It might be more blessed to give than receive – but both are better than acquiring and consuming.

It’s a tedious cliché to say we live in a consumer society but in the next room to me, Nigel Farage is telling the nation that the only thing that matters is control – control in this case of over the number of immigrants allowed through our borders. We want to keep some people away so we have more things for ourselves – we become like children who don’t want to share their lego.

We want to be in control of how much we earn, who visits us when, how we spend our time and who lives near us – perhaps to be sure that our things aren’t threatened and our cycle of acquiring and consuming is never interrupted or questioned.

Controlling, acquiring and consuming are quite possibly the trinity of our materialistic and individualistic society. Giving, receiving and risking are the equivalent interactions that happen in community and acknowledge our inter-dependence. I know which is more fulfilling – just think how much nicer it is to eat a meal together that someone has cooked for you than one that you have cooked for yourself and will eat alone.

I have been reading a fantastic book by Walter Brueggemann called Sabbath As Resistance – saying No to the culture of now. In the preface he says:

“In our contemporary context of the rat race of anxiety, the celebration of Sabbath is an act of both resistance and alternative. It is resistance because it is a visible insistence that our lives are not defined by the production and consumption of commodity goods…..But Sabbath is not only resistance. It is alternative. It is an alternative to the demanding, chattering, pervasive presence of advertising and its great liturgical claim of professional sports that devour all our “rest time.” The alternative on offer is the awareness that we are situated on the receiving end of the gifts of God. To be so situated is a staggering option because we are accustomed to being on the initiating end of all things.”

Initiating things, controlling their execution and having our way is part of the reward bought by material wealth, good physical health and social advantage. But perhaps we fear being on the receiving end so much that we fill our life with activity and have little time or space to be “situated on the receiving end of the gifts of God.”

When I am not knee deep in acquiring and consuming (the Boden sale was irresistible) I am immersed in a dissertation about deacons and one of the ideas that has leapt out at me is that the priest may be the person ordained to offer the bread and wine and the deacon is ordained to help people receive the bread and wine – the gifts of God.

This symbolic role at the altar is then mirrored in the day-to-day role of the deacon as the facilitator of the people of God in the world, encouraging lived discipleship in numerous and diverse settings.

It seems daft that we need to learn to receive but I know the compliments and gifts can make me embarrassed and criticism can be equally hard to take.

Prayer too can be dominated by our wanting to initiate, be productive and possibly consume.
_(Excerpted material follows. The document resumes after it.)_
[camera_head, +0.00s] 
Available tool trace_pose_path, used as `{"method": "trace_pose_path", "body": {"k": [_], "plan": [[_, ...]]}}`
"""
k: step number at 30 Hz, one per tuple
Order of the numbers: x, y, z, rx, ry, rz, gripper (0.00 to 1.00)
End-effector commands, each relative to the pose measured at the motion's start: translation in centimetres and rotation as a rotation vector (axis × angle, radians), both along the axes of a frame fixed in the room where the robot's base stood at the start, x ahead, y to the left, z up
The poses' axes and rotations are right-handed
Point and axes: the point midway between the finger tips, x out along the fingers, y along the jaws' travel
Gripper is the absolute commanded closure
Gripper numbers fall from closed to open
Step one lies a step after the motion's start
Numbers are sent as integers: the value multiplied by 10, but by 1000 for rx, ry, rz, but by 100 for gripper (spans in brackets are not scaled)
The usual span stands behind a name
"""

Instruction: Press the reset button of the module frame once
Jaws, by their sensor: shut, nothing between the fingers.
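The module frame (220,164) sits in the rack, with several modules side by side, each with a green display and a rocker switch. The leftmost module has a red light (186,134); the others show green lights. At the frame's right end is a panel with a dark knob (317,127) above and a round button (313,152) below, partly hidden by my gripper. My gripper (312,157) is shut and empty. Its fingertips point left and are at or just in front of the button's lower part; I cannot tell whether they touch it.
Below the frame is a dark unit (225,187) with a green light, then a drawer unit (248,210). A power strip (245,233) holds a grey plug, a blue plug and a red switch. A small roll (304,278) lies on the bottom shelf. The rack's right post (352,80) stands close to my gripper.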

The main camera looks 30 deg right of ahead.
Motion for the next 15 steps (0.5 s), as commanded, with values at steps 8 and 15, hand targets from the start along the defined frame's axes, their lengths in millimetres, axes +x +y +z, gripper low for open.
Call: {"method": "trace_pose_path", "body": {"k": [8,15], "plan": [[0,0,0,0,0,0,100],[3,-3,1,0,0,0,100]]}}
My prayers can quite often be far more ‘my will be done’, than ‘your kingdom come.’ I am trying to develop a practice of silent prayer too and turn off the constant giving of my concerns, my fears, my desires and even my gratitude to take time simply to receive – to be “situated on the receiving end of the gifts of God.”

The debate around immigration is deeply depressing. I find it incredible that people on my street are displaying UKIP posters and I wonder how that feels to friends with roots in different continents. The life of my church has been deeply enriched when it has been able to receive the gifts of God brought to it by people described as ‘immigrants.’ What would tonight’s debate look like if receiving, giving and taking a few risks replaced the self-serving and fear-inducing trinity of acquisition, consumption and control?